- [The exercise] Copy exactly the lines of the records below, and only those lines, beginning with the line that contains "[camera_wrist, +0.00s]" and ending with the line that contains "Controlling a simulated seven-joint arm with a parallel".

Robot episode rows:
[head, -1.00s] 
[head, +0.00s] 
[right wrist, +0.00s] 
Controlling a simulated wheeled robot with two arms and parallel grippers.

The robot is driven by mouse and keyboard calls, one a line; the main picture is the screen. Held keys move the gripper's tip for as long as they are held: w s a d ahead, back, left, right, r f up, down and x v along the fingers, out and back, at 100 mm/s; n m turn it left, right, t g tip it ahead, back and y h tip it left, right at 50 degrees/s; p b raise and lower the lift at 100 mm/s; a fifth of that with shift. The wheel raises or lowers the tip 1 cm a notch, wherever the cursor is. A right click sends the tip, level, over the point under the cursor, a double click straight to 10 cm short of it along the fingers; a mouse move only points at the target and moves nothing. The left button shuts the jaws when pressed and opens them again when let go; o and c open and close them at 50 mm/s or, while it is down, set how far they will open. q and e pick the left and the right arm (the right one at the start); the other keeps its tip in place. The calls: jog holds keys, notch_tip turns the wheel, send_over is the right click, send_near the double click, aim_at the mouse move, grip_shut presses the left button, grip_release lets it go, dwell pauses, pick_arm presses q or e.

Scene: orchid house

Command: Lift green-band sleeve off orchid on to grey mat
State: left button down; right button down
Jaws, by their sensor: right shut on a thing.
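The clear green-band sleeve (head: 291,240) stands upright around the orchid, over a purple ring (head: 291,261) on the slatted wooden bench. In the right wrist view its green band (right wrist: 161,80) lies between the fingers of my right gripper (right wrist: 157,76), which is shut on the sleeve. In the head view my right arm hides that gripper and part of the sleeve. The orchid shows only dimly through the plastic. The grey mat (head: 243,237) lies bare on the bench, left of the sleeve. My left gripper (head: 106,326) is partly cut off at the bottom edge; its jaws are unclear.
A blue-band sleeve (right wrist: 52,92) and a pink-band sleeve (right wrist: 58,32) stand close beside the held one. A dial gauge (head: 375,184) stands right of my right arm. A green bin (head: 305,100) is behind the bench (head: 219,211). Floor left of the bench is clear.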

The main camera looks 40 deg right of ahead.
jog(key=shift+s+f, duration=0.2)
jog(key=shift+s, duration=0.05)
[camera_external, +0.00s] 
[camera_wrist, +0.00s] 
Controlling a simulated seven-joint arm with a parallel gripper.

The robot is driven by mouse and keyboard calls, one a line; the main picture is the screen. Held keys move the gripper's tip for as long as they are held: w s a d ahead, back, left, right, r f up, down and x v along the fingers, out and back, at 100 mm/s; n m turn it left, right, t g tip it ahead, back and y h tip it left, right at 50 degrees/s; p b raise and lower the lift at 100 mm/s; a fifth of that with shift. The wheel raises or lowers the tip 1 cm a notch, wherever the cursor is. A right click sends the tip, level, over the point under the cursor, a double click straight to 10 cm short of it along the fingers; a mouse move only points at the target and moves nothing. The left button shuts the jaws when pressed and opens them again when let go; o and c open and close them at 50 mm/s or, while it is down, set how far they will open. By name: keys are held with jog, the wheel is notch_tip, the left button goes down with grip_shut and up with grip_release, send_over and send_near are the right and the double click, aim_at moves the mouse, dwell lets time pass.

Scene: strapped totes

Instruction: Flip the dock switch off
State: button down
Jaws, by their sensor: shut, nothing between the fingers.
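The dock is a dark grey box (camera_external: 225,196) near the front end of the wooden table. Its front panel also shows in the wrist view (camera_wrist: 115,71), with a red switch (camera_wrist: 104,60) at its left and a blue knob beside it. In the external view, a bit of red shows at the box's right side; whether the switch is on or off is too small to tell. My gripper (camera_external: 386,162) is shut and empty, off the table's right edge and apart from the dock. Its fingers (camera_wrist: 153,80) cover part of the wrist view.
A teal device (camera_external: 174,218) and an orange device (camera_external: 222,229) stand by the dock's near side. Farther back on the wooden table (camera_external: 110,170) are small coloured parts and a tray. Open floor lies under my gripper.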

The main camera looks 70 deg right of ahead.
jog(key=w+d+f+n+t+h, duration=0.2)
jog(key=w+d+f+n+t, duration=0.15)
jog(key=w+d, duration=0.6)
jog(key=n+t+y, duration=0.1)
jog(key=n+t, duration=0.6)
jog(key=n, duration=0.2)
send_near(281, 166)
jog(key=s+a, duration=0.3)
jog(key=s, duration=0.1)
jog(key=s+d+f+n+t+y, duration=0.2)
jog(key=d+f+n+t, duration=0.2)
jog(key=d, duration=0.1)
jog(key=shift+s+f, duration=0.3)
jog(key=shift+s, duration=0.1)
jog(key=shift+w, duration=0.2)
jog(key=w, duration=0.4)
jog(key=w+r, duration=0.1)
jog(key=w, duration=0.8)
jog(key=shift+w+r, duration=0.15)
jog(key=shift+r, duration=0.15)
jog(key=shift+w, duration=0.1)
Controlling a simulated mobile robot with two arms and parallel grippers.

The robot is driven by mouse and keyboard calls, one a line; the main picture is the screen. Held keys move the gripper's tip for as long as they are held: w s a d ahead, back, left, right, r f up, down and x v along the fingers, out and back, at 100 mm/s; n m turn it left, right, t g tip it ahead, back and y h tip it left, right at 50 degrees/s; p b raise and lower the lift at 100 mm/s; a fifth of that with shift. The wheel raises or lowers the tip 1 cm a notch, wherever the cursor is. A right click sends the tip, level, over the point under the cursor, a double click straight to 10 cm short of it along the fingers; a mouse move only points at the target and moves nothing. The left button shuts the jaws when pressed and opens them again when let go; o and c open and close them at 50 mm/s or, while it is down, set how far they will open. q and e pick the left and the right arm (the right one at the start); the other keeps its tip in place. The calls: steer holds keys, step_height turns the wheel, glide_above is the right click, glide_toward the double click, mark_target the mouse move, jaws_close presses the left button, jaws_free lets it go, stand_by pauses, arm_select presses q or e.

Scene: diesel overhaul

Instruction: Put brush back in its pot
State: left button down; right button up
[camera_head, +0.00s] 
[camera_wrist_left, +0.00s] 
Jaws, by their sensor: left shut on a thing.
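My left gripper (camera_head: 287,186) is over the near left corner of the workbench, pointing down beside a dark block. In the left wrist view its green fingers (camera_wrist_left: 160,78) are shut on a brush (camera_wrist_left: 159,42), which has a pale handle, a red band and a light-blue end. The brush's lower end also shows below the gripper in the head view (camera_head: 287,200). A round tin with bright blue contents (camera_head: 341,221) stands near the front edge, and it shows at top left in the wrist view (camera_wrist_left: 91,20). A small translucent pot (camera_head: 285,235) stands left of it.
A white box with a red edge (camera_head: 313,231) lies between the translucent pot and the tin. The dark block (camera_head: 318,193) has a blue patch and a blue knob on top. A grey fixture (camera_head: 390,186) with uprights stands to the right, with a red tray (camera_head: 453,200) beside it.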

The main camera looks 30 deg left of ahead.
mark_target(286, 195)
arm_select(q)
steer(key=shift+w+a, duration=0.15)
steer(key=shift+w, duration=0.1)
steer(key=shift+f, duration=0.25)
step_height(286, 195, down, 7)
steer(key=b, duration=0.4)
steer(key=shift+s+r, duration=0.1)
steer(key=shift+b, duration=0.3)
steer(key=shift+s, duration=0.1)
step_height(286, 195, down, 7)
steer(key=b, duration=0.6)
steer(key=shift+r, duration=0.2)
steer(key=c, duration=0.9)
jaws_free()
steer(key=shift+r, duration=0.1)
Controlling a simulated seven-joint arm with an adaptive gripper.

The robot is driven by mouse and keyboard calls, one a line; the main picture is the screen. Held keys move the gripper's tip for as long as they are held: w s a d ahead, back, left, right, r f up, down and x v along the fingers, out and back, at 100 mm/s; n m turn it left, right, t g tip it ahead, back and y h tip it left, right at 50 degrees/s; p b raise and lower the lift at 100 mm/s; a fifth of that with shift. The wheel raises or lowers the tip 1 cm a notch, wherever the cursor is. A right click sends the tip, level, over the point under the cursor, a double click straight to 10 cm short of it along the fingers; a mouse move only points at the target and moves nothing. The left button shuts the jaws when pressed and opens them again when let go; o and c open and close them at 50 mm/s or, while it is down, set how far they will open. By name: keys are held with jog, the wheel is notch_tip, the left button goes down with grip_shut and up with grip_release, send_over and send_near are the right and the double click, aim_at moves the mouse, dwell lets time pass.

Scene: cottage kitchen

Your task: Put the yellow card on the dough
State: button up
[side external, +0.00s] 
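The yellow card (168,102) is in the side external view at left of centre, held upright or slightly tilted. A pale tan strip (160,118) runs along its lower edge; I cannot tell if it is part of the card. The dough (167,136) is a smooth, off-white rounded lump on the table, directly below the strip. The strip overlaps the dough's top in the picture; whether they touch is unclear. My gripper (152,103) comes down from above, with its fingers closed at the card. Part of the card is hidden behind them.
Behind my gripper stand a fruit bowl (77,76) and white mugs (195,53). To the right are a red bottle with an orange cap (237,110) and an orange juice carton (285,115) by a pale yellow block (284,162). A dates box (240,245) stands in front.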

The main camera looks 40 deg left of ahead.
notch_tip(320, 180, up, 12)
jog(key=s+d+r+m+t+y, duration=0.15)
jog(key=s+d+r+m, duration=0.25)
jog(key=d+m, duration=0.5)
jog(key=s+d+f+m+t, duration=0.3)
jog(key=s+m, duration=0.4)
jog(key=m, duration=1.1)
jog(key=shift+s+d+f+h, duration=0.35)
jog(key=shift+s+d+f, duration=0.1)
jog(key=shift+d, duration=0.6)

--

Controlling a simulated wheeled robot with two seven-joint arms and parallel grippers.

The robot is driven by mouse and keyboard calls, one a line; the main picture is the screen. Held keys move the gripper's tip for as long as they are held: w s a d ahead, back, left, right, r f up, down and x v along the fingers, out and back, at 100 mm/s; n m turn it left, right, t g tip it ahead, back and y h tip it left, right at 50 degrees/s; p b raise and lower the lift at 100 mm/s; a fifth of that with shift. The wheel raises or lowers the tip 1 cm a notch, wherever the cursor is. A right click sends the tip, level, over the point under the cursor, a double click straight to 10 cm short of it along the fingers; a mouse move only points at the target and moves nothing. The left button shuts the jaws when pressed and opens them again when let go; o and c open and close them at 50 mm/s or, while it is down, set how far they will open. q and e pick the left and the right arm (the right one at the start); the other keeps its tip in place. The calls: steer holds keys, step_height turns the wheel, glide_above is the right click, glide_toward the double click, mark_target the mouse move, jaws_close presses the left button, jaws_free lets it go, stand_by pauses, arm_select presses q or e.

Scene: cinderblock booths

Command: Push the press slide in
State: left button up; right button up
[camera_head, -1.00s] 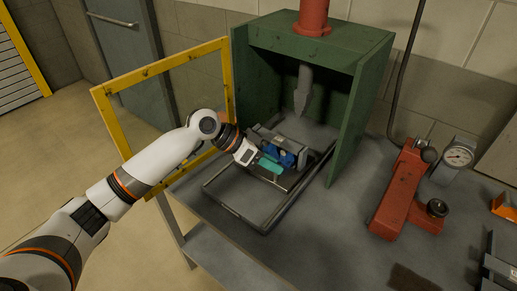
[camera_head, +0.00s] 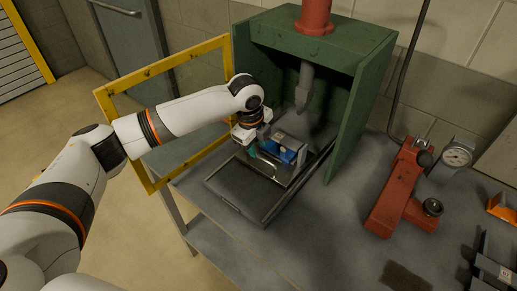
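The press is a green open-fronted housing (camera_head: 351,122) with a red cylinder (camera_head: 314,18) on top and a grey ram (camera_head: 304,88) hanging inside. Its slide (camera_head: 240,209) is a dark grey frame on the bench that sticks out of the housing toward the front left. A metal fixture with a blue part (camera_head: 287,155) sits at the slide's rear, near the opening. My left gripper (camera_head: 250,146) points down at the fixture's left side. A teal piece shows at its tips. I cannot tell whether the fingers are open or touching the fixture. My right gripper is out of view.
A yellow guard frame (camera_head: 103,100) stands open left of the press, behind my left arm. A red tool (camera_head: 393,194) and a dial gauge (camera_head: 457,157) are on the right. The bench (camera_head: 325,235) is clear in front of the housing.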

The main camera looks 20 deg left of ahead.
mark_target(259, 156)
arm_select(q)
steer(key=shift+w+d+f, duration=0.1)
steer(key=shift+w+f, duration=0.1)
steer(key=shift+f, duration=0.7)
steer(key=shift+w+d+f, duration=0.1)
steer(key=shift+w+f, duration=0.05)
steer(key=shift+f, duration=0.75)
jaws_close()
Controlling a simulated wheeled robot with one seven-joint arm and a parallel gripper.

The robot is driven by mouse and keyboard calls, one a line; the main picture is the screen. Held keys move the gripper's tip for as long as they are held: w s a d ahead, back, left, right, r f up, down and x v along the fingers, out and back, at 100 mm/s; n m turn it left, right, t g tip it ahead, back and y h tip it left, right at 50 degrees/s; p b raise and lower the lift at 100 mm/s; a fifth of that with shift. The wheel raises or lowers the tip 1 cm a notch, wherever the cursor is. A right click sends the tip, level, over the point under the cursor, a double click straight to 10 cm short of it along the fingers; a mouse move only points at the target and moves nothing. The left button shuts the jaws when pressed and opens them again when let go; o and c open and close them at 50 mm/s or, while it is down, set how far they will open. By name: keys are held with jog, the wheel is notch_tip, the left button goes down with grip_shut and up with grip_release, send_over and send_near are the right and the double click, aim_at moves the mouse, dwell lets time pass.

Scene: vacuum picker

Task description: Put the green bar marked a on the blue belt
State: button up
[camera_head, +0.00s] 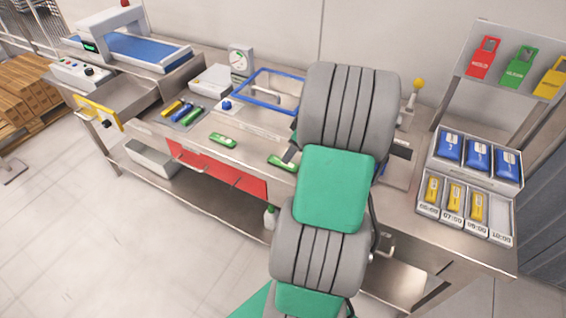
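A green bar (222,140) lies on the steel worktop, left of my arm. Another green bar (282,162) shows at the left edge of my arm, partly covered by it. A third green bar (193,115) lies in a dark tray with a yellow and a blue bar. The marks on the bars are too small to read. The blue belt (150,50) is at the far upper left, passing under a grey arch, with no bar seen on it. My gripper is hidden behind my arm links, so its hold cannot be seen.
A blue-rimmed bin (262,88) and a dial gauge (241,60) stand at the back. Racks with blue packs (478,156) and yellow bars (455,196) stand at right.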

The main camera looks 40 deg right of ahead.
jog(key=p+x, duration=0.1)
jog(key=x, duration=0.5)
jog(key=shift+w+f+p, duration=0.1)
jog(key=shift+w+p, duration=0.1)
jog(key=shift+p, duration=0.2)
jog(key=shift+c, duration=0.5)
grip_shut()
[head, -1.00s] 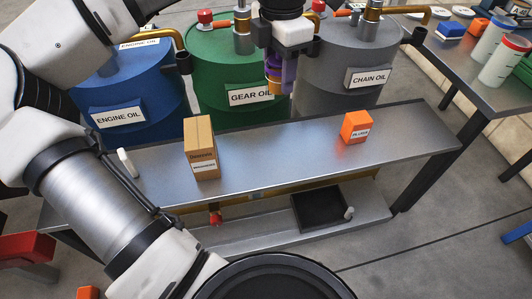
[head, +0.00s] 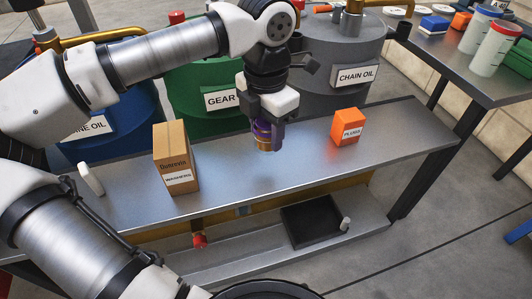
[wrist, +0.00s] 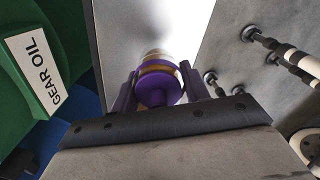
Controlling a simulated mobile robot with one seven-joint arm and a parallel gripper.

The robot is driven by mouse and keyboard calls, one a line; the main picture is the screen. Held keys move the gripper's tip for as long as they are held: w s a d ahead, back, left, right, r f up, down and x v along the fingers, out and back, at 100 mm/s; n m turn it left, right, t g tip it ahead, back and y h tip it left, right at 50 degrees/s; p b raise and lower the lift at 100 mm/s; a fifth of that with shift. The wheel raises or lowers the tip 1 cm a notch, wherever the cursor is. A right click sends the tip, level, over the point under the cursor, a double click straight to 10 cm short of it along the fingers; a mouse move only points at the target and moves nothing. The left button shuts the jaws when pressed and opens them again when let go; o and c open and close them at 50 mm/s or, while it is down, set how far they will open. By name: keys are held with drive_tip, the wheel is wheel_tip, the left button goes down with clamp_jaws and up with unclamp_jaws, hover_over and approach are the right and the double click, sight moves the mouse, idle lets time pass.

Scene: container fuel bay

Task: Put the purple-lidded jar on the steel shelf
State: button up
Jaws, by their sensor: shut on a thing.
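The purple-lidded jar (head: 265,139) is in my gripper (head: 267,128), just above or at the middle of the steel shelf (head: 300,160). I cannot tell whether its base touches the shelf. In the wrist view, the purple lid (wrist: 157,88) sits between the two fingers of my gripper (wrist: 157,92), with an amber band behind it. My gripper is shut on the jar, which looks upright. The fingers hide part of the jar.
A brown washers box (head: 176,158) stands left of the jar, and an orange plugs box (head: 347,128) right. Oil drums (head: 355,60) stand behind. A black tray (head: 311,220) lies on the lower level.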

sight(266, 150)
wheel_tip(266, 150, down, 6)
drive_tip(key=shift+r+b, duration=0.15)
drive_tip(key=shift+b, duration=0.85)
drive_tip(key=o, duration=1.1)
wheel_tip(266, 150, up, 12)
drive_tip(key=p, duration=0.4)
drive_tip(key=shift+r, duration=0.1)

- [Finished task]
[camera_wrist, +0.00s] 
Controlling a simulated seven-joint arm with a parallel gripper.

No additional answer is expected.